No diploma, no job... The Texas Education Commissioner wants all business to stop hiring high school dropouts.
Just to give you an idea about how many high school drop outs are in our area... In Amarillo, 240 kids dropped out in 2008. Down the street in Canyon, four of them dropped out.
43,000 Texas teens dropped out of high school in 2008, and you're paying for it. It's estimated that dropouts cost Texans $377 million every year in lost benefits to society.
Education Commissioner Robert Scott is hoping that if businesses band together and pledge not to hire dropouts, that cost will come down. His thinking is that if dropouts can't find a job, they'll be forced to go back to school and get their diplomas.

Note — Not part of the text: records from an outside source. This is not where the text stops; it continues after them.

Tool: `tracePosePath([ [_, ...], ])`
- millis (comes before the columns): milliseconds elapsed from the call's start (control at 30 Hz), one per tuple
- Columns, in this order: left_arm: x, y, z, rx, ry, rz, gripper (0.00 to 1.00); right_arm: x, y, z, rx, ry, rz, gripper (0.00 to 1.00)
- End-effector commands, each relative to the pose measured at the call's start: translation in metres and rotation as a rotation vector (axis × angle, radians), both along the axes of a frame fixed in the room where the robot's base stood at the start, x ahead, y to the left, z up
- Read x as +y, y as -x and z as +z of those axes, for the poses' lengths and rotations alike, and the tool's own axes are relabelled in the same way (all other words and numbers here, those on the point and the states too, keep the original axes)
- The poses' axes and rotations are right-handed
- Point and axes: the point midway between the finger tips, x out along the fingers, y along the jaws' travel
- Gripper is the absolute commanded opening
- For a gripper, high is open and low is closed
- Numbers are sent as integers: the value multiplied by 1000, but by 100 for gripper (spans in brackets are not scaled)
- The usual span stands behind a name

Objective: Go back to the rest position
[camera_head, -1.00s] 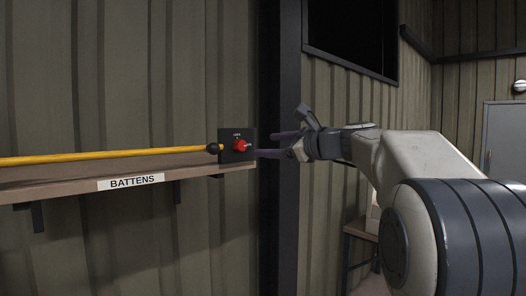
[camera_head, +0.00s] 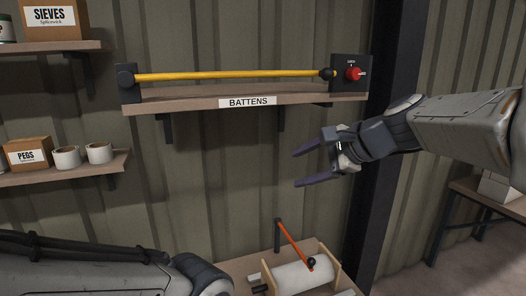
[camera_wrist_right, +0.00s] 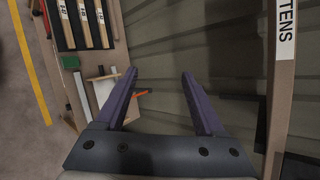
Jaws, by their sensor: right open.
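My right gripper (camera_head: 310,166) reaches in from the right in the head view, below the battens shelf and in front of the corrugated wall. Its two purple fingers are apart with nothing between them. In the right wrist view the open fingers (camera_wrist_right: 160,80) also show empty. My left arm comes in at the lower left of the head view; its gripper is out of the picture.
The battens shelf (camera_head: 200,105) has a yellow bar (camera_head: 230,75) above it and a black box with a red knob (camera_head: 352,73) at its right end. A bench with a white roll (camera_head: 300,275) and orange lever (camera_head: 295,245) stands below. Left shelves hold a pegs box (camera_head: 27,153).

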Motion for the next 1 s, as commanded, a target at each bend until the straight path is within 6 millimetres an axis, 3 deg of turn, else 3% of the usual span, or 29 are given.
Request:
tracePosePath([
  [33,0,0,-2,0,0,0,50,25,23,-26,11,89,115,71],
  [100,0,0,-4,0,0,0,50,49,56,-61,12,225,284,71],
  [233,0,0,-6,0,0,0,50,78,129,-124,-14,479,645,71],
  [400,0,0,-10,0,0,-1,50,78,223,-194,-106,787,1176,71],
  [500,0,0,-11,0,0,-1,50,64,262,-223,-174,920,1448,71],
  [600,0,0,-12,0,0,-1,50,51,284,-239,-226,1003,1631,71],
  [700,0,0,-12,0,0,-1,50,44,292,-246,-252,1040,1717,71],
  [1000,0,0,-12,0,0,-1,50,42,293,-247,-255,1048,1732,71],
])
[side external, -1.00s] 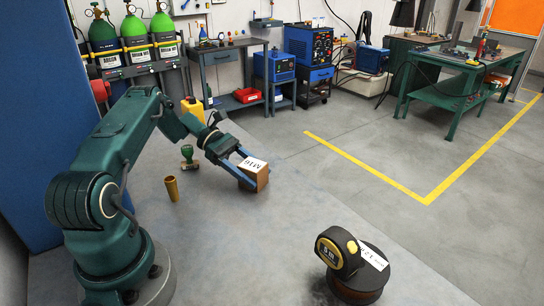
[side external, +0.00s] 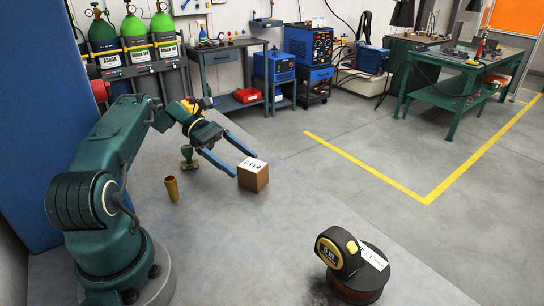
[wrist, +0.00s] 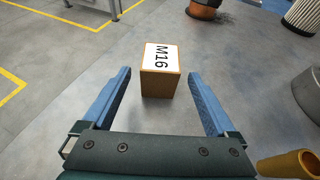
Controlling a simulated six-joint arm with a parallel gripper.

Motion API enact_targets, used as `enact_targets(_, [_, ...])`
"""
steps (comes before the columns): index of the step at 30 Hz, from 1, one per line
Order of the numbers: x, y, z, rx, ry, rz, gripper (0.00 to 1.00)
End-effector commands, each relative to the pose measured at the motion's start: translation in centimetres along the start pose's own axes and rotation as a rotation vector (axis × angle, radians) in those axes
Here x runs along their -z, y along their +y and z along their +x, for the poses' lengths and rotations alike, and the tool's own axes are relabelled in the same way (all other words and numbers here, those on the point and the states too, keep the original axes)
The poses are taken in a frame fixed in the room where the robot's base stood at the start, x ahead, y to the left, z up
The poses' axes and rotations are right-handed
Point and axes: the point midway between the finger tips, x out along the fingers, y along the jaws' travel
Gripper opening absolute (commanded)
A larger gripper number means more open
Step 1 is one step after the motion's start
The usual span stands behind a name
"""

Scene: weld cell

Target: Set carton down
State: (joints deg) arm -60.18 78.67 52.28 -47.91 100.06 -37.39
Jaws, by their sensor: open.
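The carton (side external: 253,177) is a small brown box with a white label marked M16 on top. It stands upright on the grey surface, and it also shows in the wrist view (wrist: 160,72). My gripper (side external: 246,163) is open, with its two blue fingers apart and nothing between them. In the wrist view the carton lies just beyond the fingertips (wrist: 159,84), roughly centred between them. The fingers look clear of it.
A brass cylinder (side external: 172,189) and a green stamp-like object (side external: 188,157) stand left of the carton. The surface around the carton is otherwise clear.

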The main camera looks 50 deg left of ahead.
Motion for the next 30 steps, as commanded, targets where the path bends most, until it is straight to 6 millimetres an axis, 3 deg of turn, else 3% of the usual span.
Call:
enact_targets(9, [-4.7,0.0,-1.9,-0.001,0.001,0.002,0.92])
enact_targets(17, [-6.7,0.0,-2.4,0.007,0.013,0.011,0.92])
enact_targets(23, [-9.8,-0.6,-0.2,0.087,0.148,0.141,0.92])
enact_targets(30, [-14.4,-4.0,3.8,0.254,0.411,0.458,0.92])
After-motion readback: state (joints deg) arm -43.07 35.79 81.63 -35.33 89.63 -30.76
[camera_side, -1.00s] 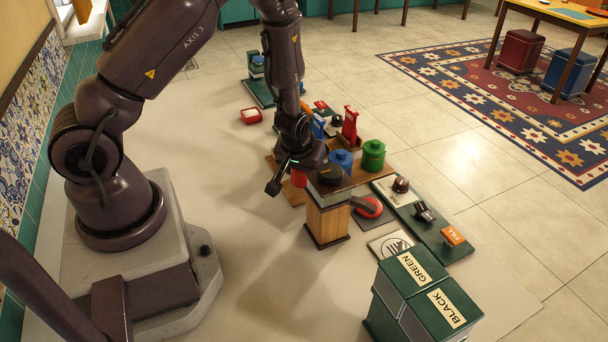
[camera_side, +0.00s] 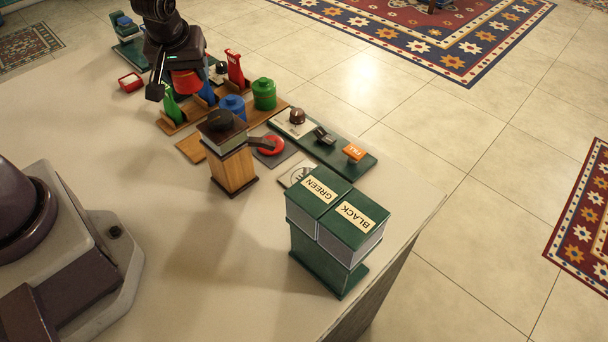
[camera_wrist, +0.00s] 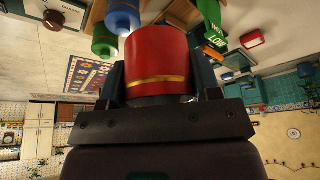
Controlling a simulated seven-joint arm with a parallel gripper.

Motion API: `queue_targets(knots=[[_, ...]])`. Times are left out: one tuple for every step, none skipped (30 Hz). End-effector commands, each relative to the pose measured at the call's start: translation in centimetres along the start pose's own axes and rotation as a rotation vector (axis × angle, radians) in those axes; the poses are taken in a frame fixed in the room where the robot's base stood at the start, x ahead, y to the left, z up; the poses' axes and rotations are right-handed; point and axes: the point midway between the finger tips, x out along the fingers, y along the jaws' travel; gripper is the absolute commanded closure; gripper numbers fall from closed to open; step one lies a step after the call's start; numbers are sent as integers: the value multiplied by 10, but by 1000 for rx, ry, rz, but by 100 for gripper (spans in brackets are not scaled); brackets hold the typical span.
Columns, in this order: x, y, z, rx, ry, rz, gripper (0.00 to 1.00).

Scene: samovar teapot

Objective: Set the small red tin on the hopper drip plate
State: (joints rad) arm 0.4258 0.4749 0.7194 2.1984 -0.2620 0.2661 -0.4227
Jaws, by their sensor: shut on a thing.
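The small red tin (camera_side: 186,82) is held in my gripper (camera_side: 172,80) at the back left in the side view, over the rack of coloured tags. In the wrist view the tin (camera_wrist: 160,58), with a gold band, fills the space between the fingers of my gripper (camera_wrist: 160,84). The green hopper block (camera_side: 338,222), with GREEN and BLACK labels, stands at the table's front right on a green base. A pale plate with a dark mark (camera_side: 297,174) lies behind it. I cannot tell which surface is the drip plate.
A blue tin (camera_side: 232,107) and a green tin (camera_side: 264,94) stand beside upright tags, including a green LOW tag (camera_wrist: 212,36). A wooden box with a dark top (camera_side: 232,165) stands between rack and hopper. A control panel (camera_side: 322,143) lies right.

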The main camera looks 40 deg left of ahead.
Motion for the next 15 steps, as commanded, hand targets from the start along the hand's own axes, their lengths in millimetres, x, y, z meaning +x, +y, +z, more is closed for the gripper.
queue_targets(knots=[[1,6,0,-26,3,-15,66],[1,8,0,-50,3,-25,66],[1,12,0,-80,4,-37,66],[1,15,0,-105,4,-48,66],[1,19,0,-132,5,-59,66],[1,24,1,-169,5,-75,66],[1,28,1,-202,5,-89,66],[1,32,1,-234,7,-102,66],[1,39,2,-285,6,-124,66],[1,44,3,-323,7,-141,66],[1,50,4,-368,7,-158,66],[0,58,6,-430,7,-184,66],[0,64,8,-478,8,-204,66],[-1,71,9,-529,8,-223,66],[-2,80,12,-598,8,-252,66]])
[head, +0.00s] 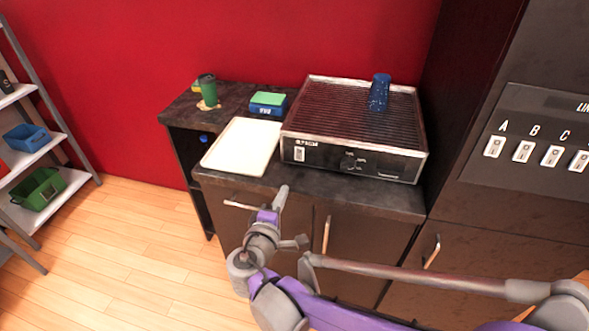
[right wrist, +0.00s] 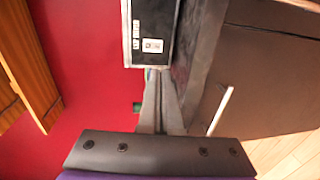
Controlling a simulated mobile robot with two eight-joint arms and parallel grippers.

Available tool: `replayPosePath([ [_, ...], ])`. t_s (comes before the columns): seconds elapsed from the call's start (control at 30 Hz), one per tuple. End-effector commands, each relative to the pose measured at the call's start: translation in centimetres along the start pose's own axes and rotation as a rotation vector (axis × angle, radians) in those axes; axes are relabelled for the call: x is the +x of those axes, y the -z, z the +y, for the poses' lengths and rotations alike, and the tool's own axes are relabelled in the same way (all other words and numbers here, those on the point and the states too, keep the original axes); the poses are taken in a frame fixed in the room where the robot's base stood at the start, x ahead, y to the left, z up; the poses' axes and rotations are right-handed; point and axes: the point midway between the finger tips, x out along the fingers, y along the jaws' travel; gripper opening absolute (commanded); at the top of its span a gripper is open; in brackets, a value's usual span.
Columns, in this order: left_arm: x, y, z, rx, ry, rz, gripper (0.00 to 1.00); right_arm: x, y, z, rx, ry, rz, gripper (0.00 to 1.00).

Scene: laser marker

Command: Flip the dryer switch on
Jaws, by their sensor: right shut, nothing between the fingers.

The Texas Association of Businesses, however, says they're encouraging businesses not to follow the requested ban. TAB President Bill Hammon says, "It's misguided and unfortunate.
Our call to employers is to hire these young folks where appropriate and then encourage them to continue and complete their education at the same time."
The TAB claims enforcing a hiring ban will not drive drop-outs back into the classroom. "If someone is not able to complete their high school diploma, it's most likely that they will be a dreg on society for the rest of their lives and not contribute to the net economy in the State of Texas."
Canyon ISD is taking steps to make sure their students will be able to contribute. Christy Bertolino says, "We are providing every tool and every avenue for a child to graduate.